::: Given data :::
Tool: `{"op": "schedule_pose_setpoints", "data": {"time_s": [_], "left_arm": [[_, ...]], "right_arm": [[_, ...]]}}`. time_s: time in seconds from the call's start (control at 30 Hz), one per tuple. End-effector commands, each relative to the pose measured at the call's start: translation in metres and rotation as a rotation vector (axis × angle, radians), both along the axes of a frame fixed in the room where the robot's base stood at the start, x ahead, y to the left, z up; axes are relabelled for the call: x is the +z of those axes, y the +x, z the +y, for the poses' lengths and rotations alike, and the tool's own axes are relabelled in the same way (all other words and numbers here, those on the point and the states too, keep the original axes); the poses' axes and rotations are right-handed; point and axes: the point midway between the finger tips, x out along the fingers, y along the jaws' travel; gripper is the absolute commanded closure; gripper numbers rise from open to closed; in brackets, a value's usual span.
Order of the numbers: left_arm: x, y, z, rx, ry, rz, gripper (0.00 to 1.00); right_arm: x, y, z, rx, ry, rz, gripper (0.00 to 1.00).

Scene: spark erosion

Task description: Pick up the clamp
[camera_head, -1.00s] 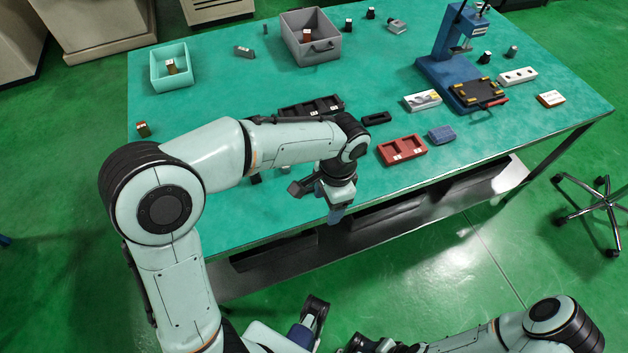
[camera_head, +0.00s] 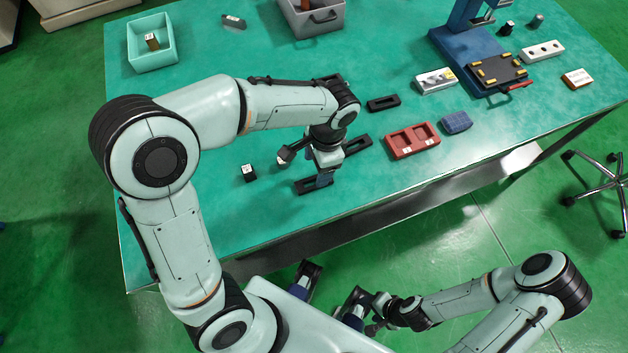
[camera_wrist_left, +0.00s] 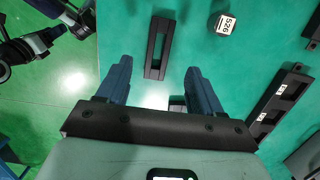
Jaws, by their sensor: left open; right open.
:::
● **Written task**
Starting at the line that holds "Task description: Pick up the clamp", repeat every line through the end of the listing exactly as written, skipping any picture.

● **Response below**
Task description: Pick up the clamp
[camera_head, -1.00s] 
[camera_head, +0.00s] 
[camera_wrist_left, +0.00s] 
Jaws, by their sensor: left open; right open.

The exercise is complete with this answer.